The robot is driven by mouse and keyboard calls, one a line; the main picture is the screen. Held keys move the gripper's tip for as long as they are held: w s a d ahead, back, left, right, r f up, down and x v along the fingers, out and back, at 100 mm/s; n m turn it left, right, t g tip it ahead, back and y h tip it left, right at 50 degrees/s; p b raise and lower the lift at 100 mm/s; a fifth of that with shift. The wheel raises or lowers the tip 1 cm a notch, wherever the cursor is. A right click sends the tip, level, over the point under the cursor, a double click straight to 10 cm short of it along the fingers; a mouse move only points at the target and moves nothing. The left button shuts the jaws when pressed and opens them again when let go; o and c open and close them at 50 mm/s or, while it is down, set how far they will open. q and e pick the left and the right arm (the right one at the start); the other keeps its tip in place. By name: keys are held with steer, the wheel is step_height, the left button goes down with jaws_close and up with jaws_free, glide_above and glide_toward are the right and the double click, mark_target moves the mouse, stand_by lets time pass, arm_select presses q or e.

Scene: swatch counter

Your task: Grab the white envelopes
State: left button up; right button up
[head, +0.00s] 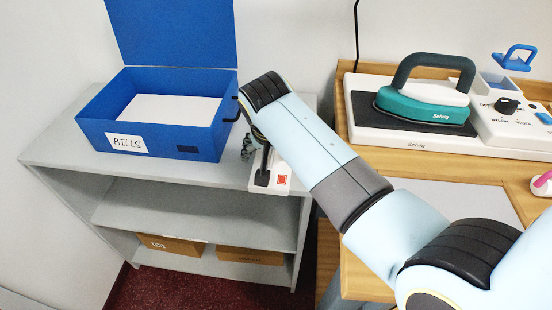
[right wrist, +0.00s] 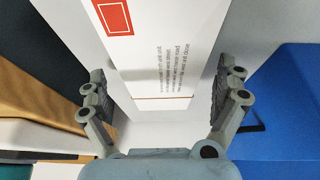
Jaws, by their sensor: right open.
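The white envelopes (head: 277,188), printed with a red square, are at the right end of the grey shelf top, partly hidden by my right arm. In the right wrist view the white envelopes (right wrist: 168,28) show the red mark and lines of small print, with a thin brown line across the lower part. My right gripper (right wrist: 160,88) is open, one finger on each side of them, with visible gaps. In the head view the right gripper (head: 257,160) is partly hidden below its wrist. My left gripper is not in view.
An open blue box (head: 92,132) labelled BILLS, with white paper inside, stands left of the gripper on the grey shelf (head: 60,158). Cardboard boxes (head: 172,245) sit on the lower shelf. A wooden counter (head: 420,165) with a teal iron (head: 425,105) is to the right.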

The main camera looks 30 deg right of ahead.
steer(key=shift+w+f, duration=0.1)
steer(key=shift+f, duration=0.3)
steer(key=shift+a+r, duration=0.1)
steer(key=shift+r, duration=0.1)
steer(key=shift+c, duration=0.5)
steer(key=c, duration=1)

| Work instructions |
Exactly as they stand, quote the lines beginning with the one that contains "State: left button up; right button up" and ending with the one that contains "[right wrist, +0.00s]", with no pictures.

| Complete response |
State: left button up; right button up
[head, +0.00s] 
[right wrist, +0.00s] 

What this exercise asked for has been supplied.